オリゲネスは『諸原理について』第四巻の第一~三章で、聖書観と聖書解釈法について論じています。彼によれば、人間が体-魂-霊から成るように、聖書も体-魂-霊から成り、体としての文字通りの意味、魂としての道徳上の意味、霊としての神の永遠の神秘や、来るべき代のことを表している意味があると考えています。
ところが、ごく僅かではあるが、文字通りの意味に取れない箇所があるといいます(四・3・1-2にその例が上げられている)。それらは、聖書には文字通りに理解される意味のほかに、霊的な意味もあることを理解させるために、神が故意に、挿入させたものであり、これが「つまずきの石」でもあります。従って、「土の器の内にに隠された宝」のように、聖書には常に霊的な意味が隠されているのであるから、この霊的な意味こそ聖書の中に探し求められねばなりません。まさに、この霊的な意味の探求に、彼はその生涯のすべてをかけたといえるでしょう。もちろん、聖書の意味を究めるには、聖書の真の著者である聖霊に満たされねばならない。そのためには心を清め、神に従う生活に精励せねばなりません。だが、それにしても、人間の知恵はあまりにも貧弱で、神の無限の知恵を仰ぎ見るのは、神の知恵であるキリストと完全に一つになり、キリストと共に父なる神の顔を仰ぎ見る時のことになります。
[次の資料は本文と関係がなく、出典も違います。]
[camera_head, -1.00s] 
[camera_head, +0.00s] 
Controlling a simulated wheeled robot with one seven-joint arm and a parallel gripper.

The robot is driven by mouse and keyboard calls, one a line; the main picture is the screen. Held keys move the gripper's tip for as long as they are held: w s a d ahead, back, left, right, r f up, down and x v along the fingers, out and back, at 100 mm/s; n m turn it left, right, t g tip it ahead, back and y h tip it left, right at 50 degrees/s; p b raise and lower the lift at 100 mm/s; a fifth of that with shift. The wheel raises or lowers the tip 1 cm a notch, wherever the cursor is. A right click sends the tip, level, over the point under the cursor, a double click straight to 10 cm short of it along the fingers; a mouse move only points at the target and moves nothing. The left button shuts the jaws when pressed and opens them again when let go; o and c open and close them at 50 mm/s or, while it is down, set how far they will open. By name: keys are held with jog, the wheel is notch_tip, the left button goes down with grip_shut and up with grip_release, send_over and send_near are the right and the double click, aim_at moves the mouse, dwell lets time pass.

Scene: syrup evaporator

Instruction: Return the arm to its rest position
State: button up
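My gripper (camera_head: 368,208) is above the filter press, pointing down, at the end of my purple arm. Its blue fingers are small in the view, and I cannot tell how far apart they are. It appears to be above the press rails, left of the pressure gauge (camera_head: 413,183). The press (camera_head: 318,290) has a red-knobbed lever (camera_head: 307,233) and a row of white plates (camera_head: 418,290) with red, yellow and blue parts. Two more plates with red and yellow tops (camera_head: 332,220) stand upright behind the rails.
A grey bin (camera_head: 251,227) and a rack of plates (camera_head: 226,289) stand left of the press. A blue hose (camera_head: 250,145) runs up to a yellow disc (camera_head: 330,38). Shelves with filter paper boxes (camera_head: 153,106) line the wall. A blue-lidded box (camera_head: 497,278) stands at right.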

ここでもベネディクト十六世の言葉が重なります。先に上げた『主のことば』に次のよう言葉が見られます。
「『真理の霊』の力強い働きなしに、主のことばを理解することはできません。聖イレネオが述べるとおり・・・・。神のことばは、聖霊の働きによって、キリストのからだ、すなわち聖体のからだと聖書のからだのうちに、わたしたちにもたらされます。それと同じように、わたしたちは神のことばを、同じ霊を通して、初めて真の意味で受け入れ、理解することができます。(この後、聖ヨハネ・クリゾストモ、聖ヒエロニムス、大聖グレゴリオ、サン=ヴィクトルのリカルドゥスの言葉が引用され、次の言葉で結ばれる)ここから次のことが明らかになります。教会と信者の心における弁護者である聖霊の働きを受け入れなければ、みことばの意味を理解することはできません」(16.p.41-43)。
迫害の時代に聖書を当局に手渡した者は「トラディトール」と呼ばれて、イエスを裏切った(手渡した)ユダになぞらえられたのも、聖書をみ言葉の体という考えに基づいて考えれば理解しやすいことです。